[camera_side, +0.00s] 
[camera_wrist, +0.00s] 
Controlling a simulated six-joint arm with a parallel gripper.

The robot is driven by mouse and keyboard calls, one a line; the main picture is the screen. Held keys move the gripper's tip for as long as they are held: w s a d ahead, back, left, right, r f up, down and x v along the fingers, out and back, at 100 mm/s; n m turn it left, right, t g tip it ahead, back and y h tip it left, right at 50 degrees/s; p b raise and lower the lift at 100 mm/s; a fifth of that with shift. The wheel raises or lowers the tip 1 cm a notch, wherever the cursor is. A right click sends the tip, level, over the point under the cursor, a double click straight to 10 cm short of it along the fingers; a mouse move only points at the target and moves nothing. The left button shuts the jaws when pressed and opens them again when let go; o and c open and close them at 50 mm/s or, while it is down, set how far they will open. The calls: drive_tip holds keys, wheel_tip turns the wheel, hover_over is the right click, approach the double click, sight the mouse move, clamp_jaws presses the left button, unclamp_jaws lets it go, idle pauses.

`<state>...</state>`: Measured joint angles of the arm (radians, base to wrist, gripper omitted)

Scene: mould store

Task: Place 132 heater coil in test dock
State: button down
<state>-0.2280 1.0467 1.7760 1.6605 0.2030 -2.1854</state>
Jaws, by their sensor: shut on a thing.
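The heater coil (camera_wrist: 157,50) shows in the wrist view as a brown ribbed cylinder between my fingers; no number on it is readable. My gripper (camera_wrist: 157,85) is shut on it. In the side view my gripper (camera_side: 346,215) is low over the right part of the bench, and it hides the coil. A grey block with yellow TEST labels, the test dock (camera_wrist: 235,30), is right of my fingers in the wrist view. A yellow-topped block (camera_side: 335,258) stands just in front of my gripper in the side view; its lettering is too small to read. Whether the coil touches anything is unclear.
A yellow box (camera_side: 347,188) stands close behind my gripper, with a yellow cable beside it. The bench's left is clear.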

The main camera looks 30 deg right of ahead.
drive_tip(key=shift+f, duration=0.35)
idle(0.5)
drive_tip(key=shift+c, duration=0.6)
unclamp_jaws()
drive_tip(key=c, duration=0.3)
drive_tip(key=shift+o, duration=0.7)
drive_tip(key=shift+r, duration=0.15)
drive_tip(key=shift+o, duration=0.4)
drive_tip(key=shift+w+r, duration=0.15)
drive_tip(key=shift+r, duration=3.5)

● ● ●

**Problem description**
Give the listing above again, word for word.

**Answer to the task**
[camera_side, +0.00s] 
[camera_wrist, +0.00s] 
Controlling a simulated six-joint arm with a parallel gripper.

The robot is driven by mouse and keyboard calls, one a line; the main picture is the screen. Held keys move the gripper's tip for as long as they are held: w s a d ahead, back, left, right, r f up, down and x v along the fingers, out and back, at 100 mm/s; n m turn it left, right, t g tip it ahead, back and y h tip it left, right at 50 degrees/s; p b raise and lower the lift at 100 mm/s; a fifth of that with shift. The wheel raises or lowers the tip 1 cm a notch, wherever the cursor is. A right click sends the tip, level, over the point under the cursor, a double click straight to 10 cm short of it along the fingers; a mouse move only points at the target and moves nothing. The left button shuts the jaws when pressed and opens them again when let go; o and c open and close them at 50 mm/s or, while it is down, set how far they will open. The calls: drive_tip holds keys, wheel_tip turns the wheel, hover_over is the right click, approach the double click, sight the mouse move, clamp_jaws presses the left button, unclamp_jaws lets it go, idle pauses.

`<state>...</state>`: Measured joint angles of the arm (radians, base to wrist, gripper omitted)

Scene: mould store

Task: Place 132 heater coil in test dock
State: button down
<state>-0.2280 1.0467 1.7760 1.6605 0.2030 -2.1854</state>
Jaws, by their sensor: shut on a thing.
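The heater coil (camera_wrist: 157,50) shows in the wrist view as a brown ribbed cylinder between my fingers; no number on it is readable. My gripper (camera_wrist: 157,85) is shut on it. In the side view my gripper (camera_side: 346,215) is low over the right part of the bench, and it hides the coil. A grey block with yellow TEST labels, the test dock (camera_wrist: 235,30), is right of my fingers in the wrist view. A yellow-topped block (camera_side: 335,258) stands just in front of my gripper in the side view; its lettering is too small to read. Whether the coil touches anything is unclear.
A yellow box (camera_side: 347,188) stands close behind my gripper, with a yellow cable beside it. The bench's left is clear.

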The main camera looks 30 deg right of ahead.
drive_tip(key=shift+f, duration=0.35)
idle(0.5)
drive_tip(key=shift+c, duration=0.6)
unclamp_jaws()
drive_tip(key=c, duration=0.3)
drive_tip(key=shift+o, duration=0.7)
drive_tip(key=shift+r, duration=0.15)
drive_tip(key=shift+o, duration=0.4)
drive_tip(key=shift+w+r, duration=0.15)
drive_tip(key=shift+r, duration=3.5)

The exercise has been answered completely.